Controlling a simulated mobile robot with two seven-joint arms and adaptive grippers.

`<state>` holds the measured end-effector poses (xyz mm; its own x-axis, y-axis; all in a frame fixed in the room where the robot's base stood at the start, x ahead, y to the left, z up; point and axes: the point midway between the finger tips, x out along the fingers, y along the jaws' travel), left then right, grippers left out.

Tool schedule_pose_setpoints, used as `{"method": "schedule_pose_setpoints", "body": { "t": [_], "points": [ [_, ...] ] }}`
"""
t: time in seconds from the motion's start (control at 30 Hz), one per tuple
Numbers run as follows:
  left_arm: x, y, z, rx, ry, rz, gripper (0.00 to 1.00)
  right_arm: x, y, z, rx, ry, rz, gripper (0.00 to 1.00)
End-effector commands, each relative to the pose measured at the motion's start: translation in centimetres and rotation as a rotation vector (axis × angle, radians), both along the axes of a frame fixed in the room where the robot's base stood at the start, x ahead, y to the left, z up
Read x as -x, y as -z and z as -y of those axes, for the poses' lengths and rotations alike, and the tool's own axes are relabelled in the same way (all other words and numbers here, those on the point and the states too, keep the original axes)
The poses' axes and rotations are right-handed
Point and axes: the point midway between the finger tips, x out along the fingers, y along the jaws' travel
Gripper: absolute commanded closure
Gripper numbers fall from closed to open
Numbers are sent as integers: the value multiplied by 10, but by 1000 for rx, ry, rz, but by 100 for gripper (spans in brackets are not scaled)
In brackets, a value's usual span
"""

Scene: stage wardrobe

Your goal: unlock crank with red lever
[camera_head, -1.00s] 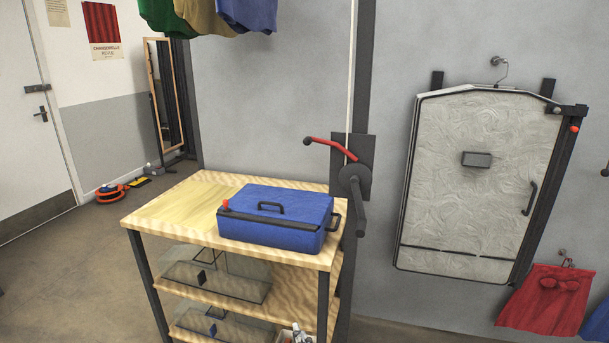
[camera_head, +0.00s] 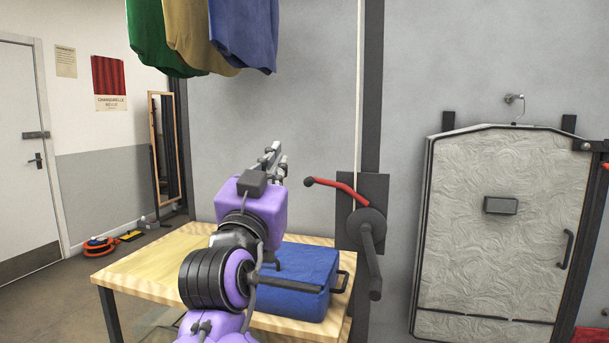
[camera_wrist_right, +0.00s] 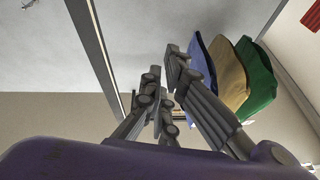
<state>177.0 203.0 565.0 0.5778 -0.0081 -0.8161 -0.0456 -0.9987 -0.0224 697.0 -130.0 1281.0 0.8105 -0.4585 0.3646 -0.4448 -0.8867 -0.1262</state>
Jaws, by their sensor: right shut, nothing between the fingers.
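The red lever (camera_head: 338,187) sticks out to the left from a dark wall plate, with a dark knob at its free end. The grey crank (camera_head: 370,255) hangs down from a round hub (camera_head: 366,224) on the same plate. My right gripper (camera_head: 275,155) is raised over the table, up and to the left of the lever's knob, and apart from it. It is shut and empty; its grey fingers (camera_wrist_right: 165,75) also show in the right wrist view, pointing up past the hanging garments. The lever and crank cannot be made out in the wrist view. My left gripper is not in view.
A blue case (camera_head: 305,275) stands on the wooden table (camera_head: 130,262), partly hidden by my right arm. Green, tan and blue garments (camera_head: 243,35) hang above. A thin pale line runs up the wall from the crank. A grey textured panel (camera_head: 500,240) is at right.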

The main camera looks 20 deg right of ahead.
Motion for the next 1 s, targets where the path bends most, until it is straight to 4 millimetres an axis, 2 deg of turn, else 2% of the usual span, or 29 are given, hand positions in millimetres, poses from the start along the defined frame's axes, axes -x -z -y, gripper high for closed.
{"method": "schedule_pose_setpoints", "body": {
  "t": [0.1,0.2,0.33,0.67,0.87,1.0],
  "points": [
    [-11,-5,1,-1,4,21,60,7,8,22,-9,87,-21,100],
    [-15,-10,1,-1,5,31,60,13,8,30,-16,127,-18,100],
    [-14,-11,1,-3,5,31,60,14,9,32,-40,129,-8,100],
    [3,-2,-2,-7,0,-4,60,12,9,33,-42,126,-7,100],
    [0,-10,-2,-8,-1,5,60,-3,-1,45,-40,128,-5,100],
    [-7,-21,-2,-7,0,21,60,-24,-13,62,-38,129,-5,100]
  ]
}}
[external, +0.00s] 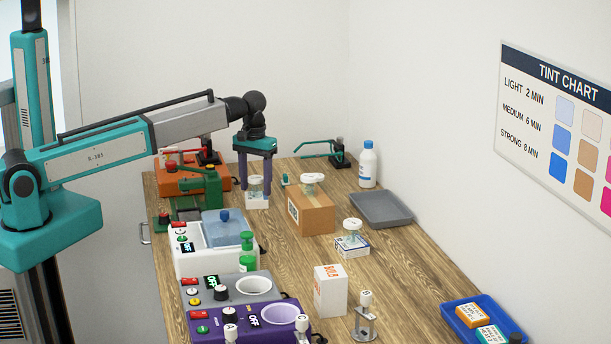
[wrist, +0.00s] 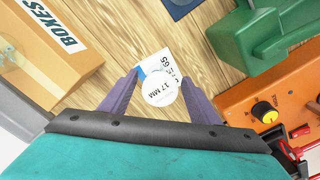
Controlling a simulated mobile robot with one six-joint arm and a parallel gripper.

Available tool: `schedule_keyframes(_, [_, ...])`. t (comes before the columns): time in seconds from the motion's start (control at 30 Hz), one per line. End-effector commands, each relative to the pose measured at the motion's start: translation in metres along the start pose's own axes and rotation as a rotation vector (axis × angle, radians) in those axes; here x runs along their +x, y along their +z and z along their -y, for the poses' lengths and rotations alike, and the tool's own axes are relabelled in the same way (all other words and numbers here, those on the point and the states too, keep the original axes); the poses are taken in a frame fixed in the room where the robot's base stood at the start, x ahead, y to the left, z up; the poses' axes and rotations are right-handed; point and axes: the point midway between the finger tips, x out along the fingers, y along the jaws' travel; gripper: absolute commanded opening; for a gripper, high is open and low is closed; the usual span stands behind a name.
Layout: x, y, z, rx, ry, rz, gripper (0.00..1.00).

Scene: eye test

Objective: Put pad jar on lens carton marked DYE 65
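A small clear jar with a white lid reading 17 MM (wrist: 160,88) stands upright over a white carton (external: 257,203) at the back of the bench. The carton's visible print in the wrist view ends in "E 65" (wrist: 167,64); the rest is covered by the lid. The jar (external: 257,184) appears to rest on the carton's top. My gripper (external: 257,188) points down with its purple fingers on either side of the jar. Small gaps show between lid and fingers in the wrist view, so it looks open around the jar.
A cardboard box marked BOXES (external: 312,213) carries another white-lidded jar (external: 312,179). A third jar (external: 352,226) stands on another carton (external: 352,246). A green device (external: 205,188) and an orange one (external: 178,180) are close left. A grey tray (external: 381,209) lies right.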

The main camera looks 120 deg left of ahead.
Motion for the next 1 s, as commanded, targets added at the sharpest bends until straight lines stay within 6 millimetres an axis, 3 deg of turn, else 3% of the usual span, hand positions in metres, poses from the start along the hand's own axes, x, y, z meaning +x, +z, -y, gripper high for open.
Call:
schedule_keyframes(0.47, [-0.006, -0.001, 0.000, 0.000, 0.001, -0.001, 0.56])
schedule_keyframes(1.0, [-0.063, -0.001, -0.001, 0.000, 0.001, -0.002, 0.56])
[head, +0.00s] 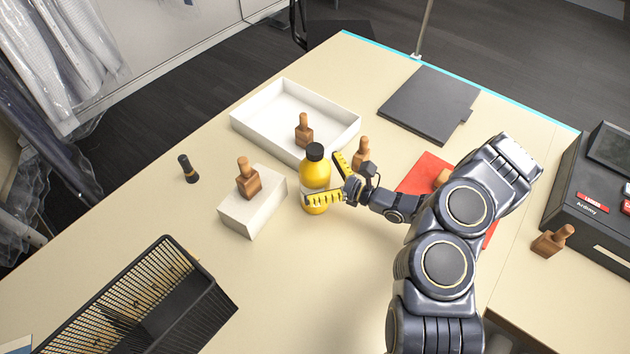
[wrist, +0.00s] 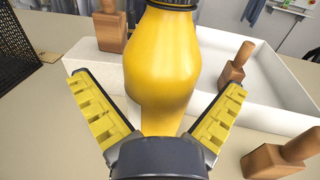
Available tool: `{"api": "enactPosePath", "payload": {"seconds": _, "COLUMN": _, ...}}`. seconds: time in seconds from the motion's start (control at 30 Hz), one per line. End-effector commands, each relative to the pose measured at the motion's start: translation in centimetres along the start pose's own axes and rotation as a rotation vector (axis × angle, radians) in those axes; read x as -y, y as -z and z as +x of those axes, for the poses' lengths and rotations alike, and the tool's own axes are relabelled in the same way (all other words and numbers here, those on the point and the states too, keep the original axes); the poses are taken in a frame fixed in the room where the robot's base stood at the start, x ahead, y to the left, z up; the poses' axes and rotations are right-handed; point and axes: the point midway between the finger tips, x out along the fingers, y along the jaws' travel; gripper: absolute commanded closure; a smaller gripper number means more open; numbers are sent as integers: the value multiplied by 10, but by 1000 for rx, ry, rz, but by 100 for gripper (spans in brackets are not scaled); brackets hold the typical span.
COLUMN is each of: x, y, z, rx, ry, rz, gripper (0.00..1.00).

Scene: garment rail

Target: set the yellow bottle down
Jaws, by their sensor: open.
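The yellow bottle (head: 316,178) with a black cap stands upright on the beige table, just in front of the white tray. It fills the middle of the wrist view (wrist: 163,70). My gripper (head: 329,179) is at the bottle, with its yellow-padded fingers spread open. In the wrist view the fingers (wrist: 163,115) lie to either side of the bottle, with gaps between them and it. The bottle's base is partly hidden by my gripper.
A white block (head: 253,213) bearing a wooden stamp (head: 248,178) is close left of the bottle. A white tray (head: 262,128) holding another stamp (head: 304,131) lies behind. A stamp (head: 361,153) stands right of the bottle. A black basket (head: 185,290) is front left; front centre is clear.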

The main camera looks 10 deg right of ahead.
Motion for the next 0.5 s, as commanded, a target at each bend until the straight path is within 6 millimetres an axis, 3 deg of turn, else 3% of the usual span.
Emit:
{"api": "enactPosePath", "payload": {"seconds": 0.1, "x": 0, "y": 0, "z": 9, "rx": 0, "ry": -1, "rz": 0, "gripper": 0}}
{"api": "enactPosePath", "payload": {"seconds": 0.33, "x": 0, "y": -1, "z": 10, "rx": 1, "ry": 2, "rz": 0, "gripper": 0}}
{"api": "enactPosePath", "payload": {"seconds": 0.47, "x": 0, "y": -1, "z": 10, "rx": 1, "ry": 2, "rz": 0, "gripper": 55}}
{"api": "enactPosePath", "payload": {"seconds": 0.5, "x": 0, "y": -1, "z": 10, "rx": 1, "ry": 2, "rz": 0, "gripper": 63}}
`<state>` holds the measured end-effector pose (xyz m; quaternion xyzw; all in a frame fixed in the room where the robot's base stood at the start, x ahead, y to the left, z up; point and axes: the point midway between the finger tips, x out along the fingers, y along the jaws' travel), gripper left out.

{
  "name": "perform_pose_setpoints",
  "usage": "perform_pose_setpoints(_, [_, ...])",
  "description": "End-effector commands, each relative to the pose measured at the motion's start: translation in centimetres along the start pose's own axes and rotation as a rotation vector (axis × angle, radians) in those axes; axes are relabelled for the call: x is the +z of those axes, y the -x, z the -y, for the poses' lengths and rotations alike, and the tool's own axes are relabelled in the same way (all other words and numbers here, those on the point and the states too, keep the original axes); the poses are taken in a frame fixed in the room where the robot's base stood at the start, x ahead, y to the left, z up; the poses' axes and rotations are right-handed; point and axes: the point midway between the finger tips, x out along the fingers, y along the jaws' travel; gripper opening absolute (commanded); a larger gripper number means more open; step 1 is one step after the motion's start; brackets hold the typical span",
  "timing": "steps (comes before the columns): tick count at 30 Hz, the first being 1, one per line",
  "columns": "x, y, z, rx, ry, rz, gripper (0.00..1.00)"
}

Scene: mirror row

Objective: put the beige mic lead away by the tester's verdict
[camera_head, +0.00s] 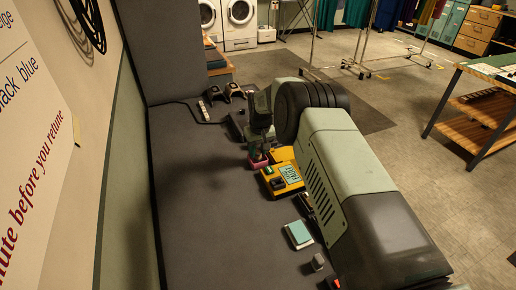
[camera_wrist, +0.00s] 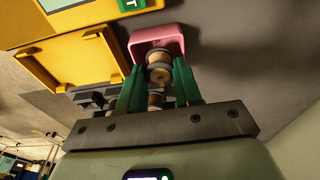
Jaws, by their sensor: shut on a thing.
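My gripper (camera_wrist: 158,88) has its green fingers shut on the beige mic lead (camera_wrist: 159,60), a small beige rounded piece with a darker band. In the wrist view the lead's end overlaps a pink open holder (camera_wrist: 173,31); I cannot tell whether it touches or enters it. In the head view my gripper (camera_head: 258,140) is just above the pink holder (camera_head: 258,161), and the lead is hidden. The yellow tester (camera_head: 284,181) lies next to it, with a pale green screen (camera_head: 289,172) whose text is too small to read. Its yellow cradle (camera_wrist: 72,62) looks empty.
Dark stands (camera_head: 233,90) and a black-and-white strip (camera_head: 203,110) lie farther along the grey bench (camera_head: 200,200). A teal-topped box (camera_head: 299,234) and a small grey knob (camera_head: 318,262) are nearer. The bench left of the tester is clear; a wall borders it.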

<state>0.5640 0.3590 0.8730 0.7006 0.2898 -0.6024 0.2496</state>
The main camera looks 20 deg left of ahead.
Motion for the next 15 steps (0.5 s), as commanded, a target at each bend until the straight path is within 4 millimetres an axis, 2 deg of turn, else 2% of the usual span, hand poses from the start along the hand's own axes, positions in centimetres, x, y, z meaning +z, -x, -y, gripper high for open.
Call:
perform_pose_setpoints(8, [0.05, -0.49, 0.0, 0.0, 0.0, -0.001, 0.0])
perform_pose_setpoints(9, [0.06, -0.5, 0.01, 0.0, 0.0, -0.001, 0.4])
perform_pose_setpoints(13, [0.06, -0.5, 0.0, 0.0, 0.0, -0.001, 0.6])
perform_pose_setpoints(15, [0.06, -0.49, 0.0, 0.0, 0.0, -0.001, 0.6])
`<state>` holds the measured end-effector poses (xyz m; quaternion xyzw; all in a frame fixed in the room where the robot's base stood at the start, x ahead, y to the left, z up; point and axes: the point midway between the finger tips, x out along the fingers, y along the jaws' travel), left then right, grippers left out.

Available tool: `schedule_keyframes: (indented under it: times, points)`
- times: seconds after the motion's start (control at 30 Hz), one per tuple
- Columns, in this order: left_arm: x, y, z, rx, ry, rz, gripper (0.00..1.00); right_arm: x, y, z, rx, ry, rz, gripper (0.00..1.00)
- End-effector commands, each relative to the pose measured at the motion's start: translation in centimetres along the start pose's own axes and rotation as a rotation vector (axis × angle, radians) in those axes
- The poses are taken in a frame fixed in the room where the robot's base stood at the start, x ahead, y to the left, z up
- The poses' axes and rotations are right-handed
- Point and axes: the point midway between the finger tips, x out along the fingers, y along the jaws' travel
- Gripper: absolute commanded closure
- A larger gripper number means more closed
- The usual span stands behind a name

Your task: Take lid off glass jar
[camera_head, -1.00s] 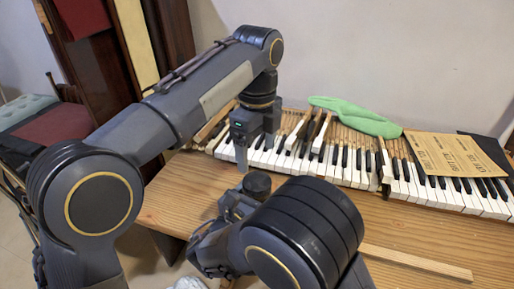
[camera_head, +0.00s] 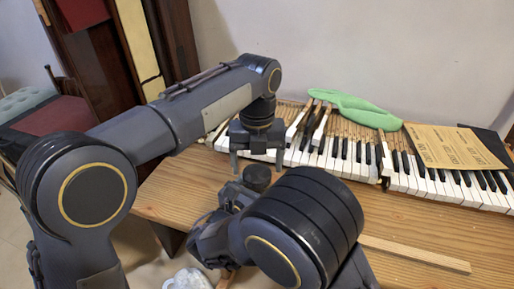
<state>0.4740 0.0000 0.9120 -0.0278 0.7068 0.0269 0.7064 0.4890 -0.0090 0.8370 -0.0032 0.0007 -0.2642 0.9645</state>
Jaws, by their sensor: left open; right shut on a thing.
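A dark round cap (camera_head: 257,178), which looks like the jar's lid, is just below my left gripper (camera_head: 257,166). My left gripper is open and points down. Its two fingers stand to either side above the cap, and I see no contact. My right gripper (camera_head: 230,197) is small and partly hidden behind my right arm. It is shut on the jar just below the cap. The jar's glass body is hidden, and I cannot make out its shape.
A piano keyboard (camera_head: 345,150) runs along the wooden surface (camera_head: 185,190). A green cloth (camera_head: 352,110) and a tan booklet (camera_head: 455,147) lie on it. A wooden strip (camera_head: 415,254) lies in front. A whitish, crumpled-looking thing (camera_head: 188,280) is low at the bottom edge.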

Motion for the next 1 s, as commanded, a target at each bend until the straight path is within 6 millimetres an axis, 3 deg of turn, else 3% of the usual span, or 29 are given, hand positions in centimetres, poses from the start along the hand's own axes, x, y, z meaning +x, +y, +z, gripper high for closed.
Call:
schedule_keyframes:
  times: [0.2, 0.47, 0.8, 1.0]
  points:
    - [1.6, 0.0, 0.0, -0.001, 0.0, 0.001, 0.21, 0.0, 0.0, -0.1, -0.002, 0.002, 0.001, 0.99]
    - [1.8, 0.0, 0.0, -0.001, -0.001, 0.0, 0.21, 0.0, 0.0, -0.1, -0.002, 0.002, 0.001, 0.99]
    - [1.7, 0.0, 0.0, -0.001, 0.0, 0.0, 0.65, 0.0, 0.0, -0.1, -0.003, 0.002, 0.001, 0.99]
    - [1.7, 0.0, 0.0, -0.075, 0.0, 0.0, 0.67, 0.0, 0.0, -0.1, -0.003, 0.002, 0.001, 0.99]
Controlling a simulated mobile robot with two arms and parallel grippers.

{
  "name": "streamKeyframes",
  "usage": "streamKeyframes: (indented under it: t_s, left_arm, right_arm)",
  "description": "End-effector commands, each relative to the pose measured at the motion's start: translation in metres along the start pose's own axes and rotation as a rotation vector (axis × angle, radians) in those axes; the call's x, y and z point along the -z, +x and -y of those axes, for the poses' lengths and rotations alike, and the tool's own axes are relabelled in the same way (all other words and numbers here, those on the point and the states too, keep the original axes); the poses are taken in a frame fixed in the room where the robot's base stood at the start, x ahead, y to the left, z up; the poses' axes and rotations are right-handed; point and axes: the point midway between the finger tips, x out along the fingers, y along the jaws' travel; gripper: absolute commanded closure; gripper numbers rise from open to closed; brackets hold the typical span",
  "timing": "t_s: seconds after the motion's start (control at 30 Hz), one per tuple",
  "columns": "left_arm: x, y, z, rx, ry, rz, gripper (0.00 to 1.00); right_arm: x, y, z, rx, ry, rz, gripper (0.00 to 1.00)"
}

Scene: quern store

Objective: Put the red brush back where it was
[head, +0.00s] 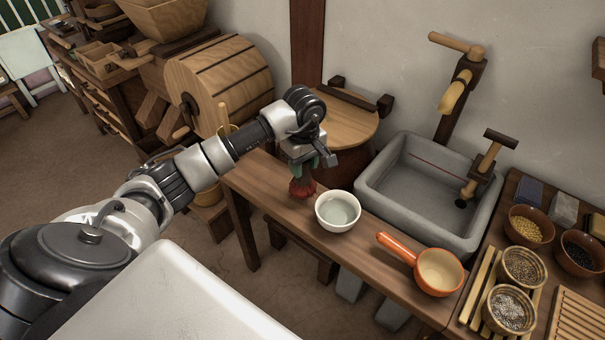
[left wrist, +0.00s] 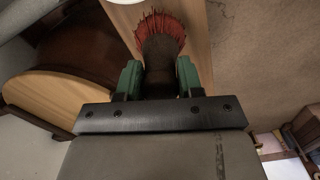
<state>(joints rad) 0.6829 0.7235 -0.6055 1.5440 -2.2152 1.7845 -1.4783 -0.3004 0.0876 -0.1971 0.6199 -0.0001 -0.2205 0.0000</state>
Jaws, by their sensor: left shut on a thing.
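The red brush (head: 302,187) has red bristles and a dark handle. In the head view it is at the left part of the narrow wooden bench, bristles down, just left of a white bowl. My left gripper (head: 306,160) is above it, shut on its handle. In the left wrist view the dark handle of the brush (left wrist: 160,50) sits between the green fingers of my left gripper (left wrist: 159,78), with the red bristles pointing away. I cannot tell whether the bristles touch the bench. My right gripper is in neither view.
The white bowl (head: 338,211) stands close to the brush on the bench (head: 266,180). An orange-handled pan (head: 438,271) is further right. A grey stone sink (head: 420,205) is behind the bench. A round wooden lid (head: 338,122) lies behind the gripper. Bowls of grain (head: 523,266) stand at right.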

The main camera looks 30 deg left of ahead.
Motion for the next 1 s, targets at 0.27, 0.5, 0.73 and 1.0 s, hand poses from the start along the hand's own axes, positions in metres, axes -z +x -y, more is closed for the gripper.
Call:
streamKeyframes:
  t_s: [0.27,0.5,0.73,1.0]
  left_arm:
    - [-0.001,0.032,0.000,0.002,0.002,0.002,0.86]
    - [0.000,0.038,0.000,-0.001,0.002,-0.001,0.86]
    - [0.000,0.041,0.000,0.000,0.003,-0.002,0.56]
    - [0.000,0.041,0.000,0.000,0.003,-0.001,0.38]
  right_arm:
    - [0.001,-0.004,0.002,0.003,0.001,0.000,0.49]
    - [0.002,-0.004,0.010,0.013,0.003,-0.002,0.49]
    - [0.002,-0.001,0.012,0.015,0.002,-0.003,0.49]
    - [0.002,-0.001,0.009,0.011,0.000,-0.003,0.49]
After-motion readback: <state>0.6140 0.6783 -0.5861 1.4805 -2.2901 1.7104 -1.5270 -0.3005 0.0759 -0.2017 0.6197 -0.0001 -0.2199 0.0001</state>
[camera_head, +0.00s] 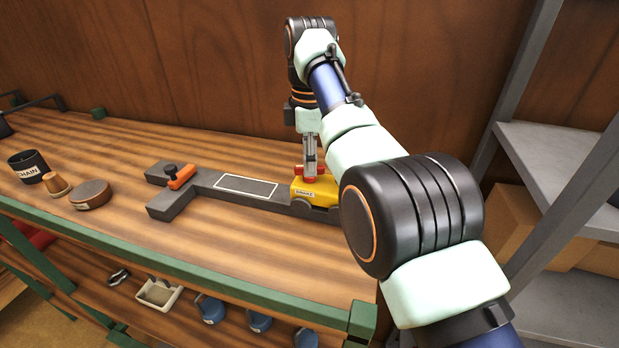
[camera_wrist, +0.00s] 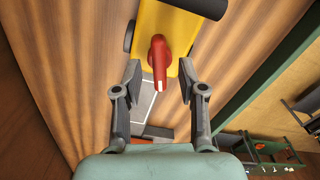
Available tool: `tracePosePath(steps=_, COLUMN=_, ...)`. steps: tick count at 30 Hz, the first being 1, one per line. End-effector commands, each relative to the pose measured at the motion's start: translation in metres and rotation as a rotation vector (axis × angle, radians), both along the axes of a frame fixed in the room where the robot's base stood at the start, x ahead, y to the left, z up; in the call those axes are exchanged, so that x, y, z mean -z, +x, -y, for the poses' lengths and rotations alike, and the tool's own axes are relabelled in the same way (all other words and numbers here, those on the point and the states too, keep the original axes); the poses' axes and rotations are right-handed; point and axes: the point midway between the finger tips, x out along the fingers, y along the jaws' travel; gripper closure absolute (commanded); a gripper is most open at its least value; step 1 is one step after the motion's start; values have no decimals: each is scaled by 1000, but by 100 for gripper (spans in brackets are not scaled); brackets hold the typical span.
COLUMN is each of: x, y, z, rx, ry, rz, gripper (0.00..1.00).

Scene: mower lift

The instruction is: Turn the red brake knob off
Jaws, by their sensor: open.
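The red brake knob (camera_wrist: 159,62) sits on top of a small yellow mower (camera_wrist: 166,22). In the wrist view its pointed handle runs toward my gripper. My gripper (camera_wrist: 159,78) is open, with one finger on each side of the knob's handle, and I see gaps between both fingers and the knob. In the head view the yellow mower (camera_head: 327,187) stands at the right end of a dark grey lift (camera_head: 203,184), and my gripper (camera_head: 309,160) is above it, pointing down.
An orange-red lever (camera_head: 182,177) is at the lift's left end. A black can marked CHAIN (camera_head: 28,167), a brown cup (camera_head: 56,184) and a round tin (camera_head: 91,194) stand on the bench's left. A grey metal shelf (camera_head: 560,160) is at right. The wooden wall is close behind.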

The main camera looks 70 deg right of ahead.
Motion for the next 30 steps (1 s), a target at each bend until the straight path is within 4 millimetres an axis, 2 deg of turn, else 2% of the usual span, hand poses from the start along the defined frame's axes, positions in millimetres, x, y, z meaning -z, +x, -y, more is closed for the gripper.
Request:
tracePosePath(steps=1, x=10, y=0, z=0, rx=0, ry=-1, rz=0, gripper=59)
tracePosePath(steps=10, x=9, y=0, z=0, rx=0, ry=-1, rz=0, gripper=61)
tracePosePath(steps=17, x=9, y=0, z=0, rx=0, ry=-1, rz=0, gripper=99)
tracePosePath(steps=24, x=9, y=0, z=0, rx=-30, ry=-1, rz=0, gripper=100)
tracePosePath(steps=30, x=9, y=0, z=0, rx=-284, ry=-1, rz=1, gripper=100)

++++

:: PROMPT ::
Go through the listing above and pull out each line containing the word "usage".

:: RESULT FOR THIS EXERCISE ::
  "usage": "perform_pose_setpoints(_, [_, ...])",
  "usage": "streamKeyframes: (indented under it: t_s, left_arm, right_arm)",

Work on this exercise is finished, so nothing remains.